Understand how financial accounts are related

Quality financial analysis depends on the analyst’s grasp of the interrelationship between accounts.

A good financial analyst will look line by line through a business' balance sheet and find changes that prompt further inquiry. An example may be the amount of cash on hand. If cash on hand drops 80% this year, questions arise about where they cash went. Again, a marginal change in profit this year may warrant further investigation. What explains that the growth of the company was substantial, but the profit is almost unchanged? These questions are invaluable for a business to answer and can unearth trends, decisions and inefficiencies that the business has an opportunity to correct.

A great financial analyst may look at each line of the balance sheet, but it’s the relationship of each account to the others which guides the analyst’s inquiry. It’s good enough to ask about the change in cash on hand; a great analyst wants to know who funded the cash and why a substantial amount was converted to inventory. A good financial analyst will be concerned that profit has not increased; a great analyst explores the relationship between sales, cost of sales, and indirect expenses to gage where to target questions about the business' health.

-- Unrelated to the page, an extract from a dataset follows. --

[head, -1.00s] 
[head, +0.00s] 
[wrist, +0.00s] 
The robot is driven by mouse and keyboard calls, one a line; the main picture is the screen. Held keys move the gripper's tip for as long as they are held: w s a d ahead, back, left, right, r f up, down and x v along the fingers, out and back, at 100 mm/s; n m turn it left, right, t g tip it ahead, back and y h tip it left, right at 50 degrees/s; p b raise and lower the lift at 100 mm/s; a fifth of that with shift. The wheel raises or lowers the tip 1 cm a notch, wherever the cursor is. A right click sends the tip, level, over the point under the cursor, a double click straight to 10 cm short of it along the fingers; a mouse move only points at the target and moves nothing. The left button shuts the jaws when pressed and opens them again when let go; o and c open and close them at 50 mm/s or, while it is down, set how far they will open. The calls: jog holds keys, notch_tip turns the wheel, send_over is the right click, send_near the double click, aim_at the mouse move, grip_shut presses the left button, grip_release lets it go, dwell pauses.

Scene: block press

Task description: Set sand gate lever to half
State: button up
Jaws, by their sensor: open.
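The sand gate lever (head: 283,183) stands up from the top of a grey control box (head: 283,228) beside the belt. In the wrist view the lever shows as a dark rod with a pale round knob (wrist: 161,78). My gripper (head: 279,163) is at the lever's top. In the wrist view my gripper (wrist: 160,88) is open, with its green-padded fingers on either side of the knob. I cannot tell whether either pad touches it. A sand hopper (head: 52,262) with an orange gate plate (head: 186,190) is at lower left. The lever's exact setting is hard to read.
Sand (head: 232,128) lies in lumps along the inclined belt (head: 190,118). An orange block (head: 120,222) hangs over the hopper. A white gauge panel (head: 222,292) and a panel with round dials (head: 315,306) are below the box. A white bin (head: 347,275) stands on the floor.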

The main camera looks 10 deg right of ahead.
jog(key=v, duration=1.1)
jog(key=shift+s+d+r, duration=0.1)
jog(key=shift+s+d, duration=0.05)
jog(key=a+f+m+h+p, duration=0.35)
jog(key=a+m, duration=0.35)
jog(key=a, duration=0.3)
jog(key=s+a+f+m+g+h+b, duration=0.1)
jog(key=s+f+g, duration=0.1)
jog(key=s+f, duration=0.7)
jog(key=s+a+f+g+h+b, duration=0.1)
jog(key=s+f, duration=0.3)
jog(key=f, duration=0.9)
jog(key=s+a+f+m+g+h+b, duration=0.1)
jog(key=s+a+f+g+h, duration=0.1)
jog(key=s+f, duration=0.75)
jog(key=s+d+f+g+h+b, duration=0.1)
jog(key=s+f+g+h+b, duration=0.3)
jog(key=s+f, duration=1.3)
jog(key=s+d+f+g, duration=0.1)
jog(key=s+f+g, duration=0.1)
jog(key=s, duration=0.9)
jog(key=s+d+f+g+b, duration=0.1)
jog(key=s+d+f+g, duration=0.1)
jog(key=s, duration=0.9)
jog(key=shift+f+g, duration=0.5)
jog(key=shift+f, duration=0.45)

When a business seems to be healthy, managers can be satisfied with changes in individual accounts. If cash isn’t dwindling, a profit margin exists, and sales are growing managers are content to keep business as usual. This works well when the business is truly healthy and keeps managers focused on the conduct of quality operations and innovation to keep the business growing. Superficial analysis on the basis of individual accounts will not; however, give managers early warning signals when the business begins to drift off course. No alarm bells may sound when current liabilities begin to exceed current assets if managers are content that assets are growing and liabilities seem manageable. By the time managers awaken to the problem, the business may be too far along to correct without grinding its operations to a halt. If the bills become due when there isn’t enough cash to pay them, the business may be forced to sell inventory or take on loans in unfavorable circumstances that will set the business back.

Those managers who investigate the interrelationships between accounts will spot the warning signals in time to make corrections. A growth in inventory will not be assumed as business growth because the quick ratio will indicate that the business is risking insolvency. A decrease in liabilities will not be labeled a success if liabilities make up 95% of the source of funds, leaving almost no equity.

My review of the balance sheet and income statement is closer to good than great financial analysis. I begin to ask a few of the same questions Frampton and Robilliard list in their examples, but the correlations they make between accounts and the way they narrow down to specific concerns shows how much I have to learn. My initial thought when I saw the cash on hand dwindle and the inventory grow was that the business must be expanding fast to need so much inventory, and that growth is probably good. Even the growth in accounts receivable wasn’t a red flag, since it meant that many of the business' products must have been sold. This leads me to think that this book equips me to understand the basic interrelationships between assets, liabilities, equity, income, and expense, and a follow-on book about common practices in financial analysis will be both valuable and understandable. If anyone has suggestions, I’m all ears.